The hostess looked at us and scrunched up her nose; customers stole sideways glances at us, and I began to think we might be on the road sooner than I thought.  Eventually, one of the bartenders decided our $14 was just as good as anyone else’s, so she begrudgingly came over to take our order. 
She spoke to my colleagues first, reciting the draught beers (starting with domestics – we had that look about us) and made a wine recommendation with as few words as possible.  Then she looked at me, and her eyes wandered to the book by my side.
She practically gasped, leaned in closer to see that her eyes weren’t playing tricks on her, and asked me incredulously, “Are you reading that?” 
“I am,” I said.
We chatted very briefly about the book and Theroux, and just like that, we were elevated from riff raff who had wandered in, to some elite class of intellectuals.  We got our drinks quickly, and we even received a free round.  All because I had a pretentious book by my side, on display!  If I had been reading it on my Kindle, she never would have known.  We might still be waiting for those drinks.

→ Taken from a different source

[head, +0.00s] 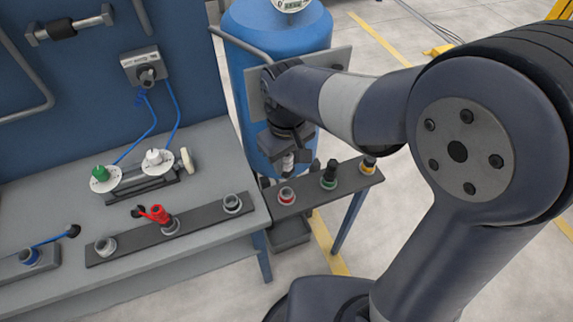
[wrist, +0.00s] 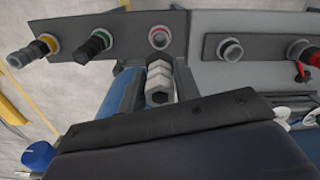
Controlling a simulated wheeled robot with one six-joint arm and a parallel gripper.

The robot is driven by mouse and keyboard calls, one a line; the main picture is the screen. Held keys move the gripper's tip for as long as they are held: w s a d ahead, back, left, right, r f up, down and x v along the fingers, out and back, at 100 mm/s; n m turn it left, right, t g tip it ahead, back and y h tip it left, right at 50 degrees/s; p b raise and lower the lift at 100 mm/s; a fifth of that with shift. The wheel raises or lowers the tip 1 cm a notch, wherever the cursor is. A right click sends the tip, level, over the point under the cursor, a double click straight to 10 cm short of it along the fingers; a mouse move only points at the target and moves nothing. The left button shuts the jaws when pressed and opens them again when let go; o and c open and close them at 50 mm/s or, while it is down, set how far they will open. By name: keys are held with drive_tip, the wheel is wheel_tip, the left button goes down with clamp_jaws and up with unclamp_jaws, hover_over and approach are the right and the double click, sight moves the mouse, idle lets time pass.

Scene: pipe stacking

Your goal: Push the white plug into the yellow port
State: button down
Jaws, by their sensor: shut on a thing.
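My gripper (head: 285,152) points down over the near-left end of the small grey port shelf, above and apart from the red-ringed port. It is shut on a pale grey-white stepped plug (head: 288,162), which also shows in the wrist view (wrist: 158,84). The yellow port (head: 368,168) is at the shelf's far right end; in the wrist view the yellow port (wrist: 46,43) is at the upper left, with a grey and dark fitting standing in it. Another white plug (head: 153,157) stands on a white disc on the bench.
The shelf also bears an open red-ringed port (head: 286,196) and a green-ringed port (head: 329,180) with a black fitting. A bench strip (head: 190,221) holds a red-handled fitting between two open ports. A blue tank (head: 272,50) stands behind my arm.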

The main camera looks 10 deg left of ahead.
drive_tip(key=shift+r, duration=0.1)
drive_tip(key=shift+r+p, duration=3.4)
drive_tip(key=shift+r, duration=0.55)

A few weeks later I was walking around with the late Christopher Hitchens’ most recent book, “Arguably Essays.”  The bright yellow book, from which Hitchens’ mug dolefully and disapprovingly looks out at us is 816 pages and weighs in at almost three pounds.  How smart I must be to be able to carry this book around!
I was stopped by none other than my Temple’s Senior Rabbi – not just any Rabbi, mind you.  The senior Rabbi!  She touched my arm, stopping me as I walked by and said, “Wow, some light reading, eh, Michael?”
You’re darn tootin’, Rabbi!  You’re darn tootin’!
Let me sum up my arguments against e-books: 1) self-indulgent self-published authors lead to end of days, and 2) on a Kindle nobody knows how smart you are.  I think that about says it all. 
Now if you’ll excuse me, I just bought a book “The New York Times” called “one of the most extraordinary books of the year,” and I need to go read it somewhere in public.